Thursday 24"  Thanksgiving was more generally observed than I ever saw it before.  places of business closed.  Places of amusement were crowded.  I accordance with a pressing request from Col. Elison. Quartermaster of the Dept. I dined with him at 5 P.M.  Was introduced to Col. Stephenson and another Col. of the regular Army,  also several other officers and citizens,  there was ten of us gentelmen present.  We had Rost turkey, duck, and pig, Brandy, Whiskey, and several kinds of wine   finished with segars and stories  I passed so pleasant an evening that I forgot I wanted to leave at 8½ until past that time.   when I went down to the hotel I found Burrows had been there and left a note for me to meet him to-morrow at 10 A.M.  I left a note for him stating I could not as I left for the front at 6 A.M.  I must go back as there is but two company officers left for the whole ten companies  the rest are either wounded, killed, prisoners, or on leaves of Absence, so I must return as am duty bound.

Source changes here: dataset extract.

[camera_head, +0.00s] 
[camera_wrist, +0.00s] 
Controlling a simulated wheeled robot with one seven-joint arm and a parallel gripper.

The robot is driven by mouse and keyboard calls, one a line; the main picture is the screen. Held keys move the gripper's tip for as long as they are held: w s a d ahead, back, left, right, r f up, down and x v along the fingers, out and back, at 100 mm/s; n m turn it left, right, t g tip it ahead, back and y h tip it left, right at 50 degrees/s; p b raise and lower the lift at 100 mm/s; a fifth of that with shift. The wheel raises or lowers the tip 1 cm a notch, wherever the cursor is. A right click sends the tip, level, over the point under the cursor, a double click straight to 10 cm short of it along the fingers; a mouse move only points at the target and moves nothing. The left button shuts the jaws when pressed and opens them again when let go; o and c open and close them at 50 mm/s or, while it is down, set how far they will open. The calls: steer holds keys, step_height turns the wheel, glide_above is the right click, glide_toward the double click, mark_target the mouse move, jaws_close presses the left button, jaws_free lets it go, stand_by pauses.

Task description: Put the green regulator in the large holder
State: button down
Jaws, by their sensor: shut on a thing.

Friday. October (should say November) 25" 1864.  Had breakfast and started from Willards on the 6½ train  arrived in Martinsburg just before sundown.  I went and stayed all night with our Regimental Q. M.  We went to spent the evening with some ladyfriends of his, the Misses Cookes with one of which I am prety sure he is in love.  They have been having considerable rain here as is evident by the state of the streets.  I forgot to mention that these young ladies were very rich once but were burned out by the Rebs on account of their Union sentiments.


Saturday 26".  Had breakfast and reported to the Genl Commanding to be sent to the front.  four ambulances loaded with officers also eight mounted officers (among which was myself) and five wagons of thanksgiving things escorted by one hundred cavalry were to go up,  we started at 10 A.M.  had a fine ride, expecting an attack every little ways from Mosebny,  he did not see fit however,  us officers had some wild races and lots of fun,  when in about 6 miles of Winchester a staff officer and I rode on ahead and galloped into town at least three miles ahed of the escort,  we had eaten our dinners by the time the rest came,  then we came on up to Kernstown where Genl. Sheridan now has his Head Quarters.  I found the Regt. by dark having ridden over 30 miles between the hours of 10" and 4. and making necessary stopages.  Rained this P.M.  Officers and men were as delighted to see me as I was to see them,  my arms are sore shaking hands, and I am sore all over from the ride,  it is the first I have had since I was at camp Distribution and am not used to it   of course, the horse I had is the lamest of us two I bet.


Sunday 27".  Very pleasant day,  had time to look arround   we are laying in a very pleasant position arround Kernstown,  the hills are well fortified and our posishion strong.  The men have excellent quarters for winter being most of them in little log houses which they have built.  I have been looking all arround  Lt. Cox my old messmate are going in togather.  he has a good log house built about 9 x 14 feet, a good fireplace, and very comfortable quarters.  1" Lt. Robinson, 1" Lt. Snyder, acting adjutant. 2" Lt.s. Cox and Hall commanding companies, not a Capt. in the Regt.  the boys are all looking fat and saucey.  Co. I hardly knew how to express their joy.  they say it is much better than pay day to see me back.  Wrote to Col. McKelvy  also to John Clemence.  I cannot send the letters for several days.  I will not write to my sister until I have a chance to send it.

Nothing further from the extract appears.